[BEGIN The data]

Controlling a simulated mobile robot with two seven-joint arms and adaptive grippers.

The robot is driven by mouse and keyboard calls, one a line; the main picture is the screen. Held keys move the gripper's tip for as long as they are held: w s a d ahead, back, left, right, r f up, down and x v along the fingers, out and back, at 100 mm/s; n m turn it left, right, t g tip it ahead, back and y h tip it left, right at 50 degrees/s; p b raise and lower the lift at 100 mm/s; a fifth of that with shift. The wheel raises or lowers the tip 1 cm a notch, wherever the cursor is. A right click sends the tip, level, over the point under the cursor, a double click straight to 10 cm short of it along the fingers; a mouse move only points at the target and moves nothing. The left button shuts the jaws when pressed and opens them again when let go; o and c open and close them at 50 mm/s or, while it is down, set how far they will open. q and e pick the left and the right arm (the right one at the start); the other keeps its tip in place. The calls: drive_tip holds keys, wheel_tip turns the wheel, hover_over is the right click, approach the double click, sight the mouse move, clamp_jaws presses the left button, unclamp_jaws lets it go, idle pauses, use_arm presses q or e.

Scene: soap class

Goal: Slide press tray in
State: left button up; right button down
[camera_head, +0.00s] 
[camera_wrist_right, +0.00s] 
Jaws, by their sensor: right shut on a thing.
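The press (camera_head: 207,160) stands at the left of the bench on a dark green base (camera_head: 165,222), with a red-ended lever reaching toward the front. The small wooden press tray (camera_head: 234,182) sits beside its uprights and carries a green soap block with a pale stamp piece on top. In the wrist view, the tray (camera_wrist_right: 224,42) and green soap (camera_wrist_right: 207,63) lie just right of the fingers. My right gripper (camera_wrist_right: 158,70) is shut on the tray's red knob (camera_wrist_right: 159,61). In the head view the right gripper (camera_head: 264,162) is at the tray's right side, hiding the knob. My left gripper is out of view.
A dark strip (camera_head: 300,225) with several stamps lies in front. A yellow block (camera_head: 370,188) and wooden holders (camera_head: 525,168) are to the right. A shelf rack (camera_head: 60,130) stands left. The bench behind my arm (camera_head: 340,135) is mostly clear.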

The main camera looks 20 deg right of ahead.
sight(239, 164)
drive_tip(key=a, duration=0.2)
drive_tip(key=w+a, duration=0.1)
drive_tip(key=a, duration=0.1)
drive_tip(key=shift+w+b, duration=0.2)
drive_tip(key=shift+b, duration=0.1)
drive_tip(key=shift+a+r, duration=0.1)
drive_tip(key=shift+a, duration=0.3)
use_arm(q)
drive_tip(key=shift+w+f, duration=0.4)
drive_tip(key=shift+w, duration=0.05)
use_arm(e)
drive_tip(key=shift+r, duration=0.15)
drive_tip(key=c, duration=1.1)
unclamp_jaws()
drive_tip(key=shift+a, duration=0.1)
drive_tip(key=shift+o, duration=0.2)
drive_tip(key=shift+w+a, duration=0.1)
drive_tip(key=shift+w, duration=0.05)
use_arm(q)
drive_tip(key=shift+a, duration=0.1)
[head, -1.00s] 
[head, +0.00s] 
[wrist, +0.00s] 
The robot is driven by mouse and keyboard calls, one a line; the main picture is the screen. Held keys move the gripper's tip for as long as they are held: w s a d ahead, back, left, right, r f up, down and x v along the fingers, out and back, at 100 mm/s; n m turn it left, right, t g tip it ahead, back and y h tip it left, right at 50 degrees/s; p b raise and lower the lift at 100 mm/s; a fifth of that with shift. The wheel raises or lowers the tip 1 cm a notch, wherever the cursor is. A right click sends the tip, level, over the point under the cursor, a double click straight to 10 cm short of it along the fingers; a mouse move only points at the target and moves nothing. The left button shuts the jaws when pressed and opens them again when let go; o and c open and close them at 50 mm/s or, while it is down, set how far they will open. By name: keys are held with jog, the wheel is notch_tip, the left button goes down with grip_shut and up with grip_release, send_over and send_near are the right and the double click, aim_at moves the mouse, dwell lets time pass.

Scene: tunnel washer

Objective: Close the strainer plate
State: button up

[END The data]

# Problem statement:
Return each line of the records above exactly as it reads.

# Correct answer:
Controlling a simulated mobile robot with two seven-joint arms and adaptive grippers.

The robot is driven by mouse and keyboard calls, one a line; the main picture is the screen. Held keys move the gripper's tip for as long as they are held: w s a d ahead, back, left, right, r f up, down and x v along the fingers, out and back, at 100 mm/s; n m turn it left, right, t g tip it ahead, back and y h tip it left, right at 50 degrees/s; p b raise and lower the lift at 100 mm/s; a fifth of that with shift. The wheel raises or lowers the tip 1 cm a notch, wherever the cursor is. A right click sends the tip, level, over the point under the cursor, a double click straight to 10 cm short of it along the fingers; a mouse move only points at the target and moves nothing. The left button shuts the jaws when pressed and opens them again when let go; o and c open and close them at 50 mm/s or, while it is down, set how far they will open. q and e pick the left and the right arm (the right one at the start); the other keeps its tip in place. The calls: drive_tip holds keys, wheel_tip turns the wheel, hover_over is the right click, approach the double click, sight the mouse move, clamp_jaws presses the left button, unclamp_jaws lets it go, idle pauses, use_arm presses q or e.

Scene: soap class

Goal: Slide press tray in
State: left button up; right button down
[camera_head, +0.00s] 
[camera_wrist_right, +0.00s] 
Jaws, by their sensor: right shut on a thing.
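The press (camera_head: 207,160) stands at the left of the bench on a dark green base (camera_head: 165,222), with a red-ended lever reaching toward the front. The small wooden press tray (camera_head: 234,182) sits beside its uprights and carries a green soap block with a pale stamp piece on top. In the wrist view, the tray (camera_wrist_right: 224,42) and green soap (camera_wrist_right: 207,63) lie just right of the fingers. My right gripper (camera_wrist_right: 158,70) is shut on the tray's red knob (camera_wrist_right: 159,61). In the head view the right gripper (camera_head: 264,162) is at the tray's right side, hiding the knob. My left gripper is out of view.
A dark strip (camera_head: 300,225) with several stamps lies in front. A yellow block (camera_head: 370,188) and wooden holders (camera_head: 525,168) are to the right. A shelf rack (camera_head: 60,130) stands left. The bench behind my arm (camera_head: 340,135) is mostly clear.

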The main camera looks 20 deg right of ahead.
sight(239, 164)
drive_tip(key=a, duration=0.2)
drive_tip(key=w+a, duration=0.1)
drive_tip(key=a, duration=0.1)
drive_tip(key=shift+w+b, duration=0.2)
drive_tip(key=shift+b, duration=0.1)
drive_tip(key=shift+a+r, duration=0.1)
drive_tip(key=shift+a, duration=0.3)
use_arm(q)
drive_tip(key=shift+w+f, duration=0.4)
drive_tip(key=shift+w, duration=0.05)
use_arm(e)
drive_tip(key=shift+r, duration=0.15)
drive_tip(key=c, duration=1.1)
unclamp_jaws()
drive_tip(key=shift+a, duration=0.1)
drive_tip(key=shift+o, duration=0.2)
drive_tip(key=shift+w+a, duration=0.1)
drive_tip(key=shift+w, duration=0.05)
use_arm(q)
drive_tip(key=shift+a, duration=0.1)
[head, -1.00s] 
[head, +0.00s] 
[wrist, +0.00s] 
The robot is driven by mouse and keyboard calls, one a line; the main picture is the screen. Held keys move the gripper's tip for as long as they are held: w s a d ahead, back, left, right, r f up, down and x v along the fingers, out and back, at 100 mm/s; n m turn it left, right, t g tip it ahead, back and y h tip it left, right at 50 degrees/s; p b raise and lower the lift at 100 mm/s; a fifth of that with shift. The wheel raises or lowers the tip 1 cm a notch, wherever the cursor is. A right click sends the tip, level, over the point under the cursor, a double click straight to 10 cm short of it along the fingers; a mouse move only points at the target and moves nothing. The left button shuts the jaws when pressed and opens them again when let go; o and c open and close them at 50 mm/s or, while it is down, set how far they will open. By name: keys are held with jog, the wheel is notch_tip, the left button goes down with grip_shut and up with grip_release, send_over and send_near are the right and the double click, aim_at moves the mouse, dwell lets time pass.

Scene: tunnel washer

Objective: Close the strainer plate
State: button up

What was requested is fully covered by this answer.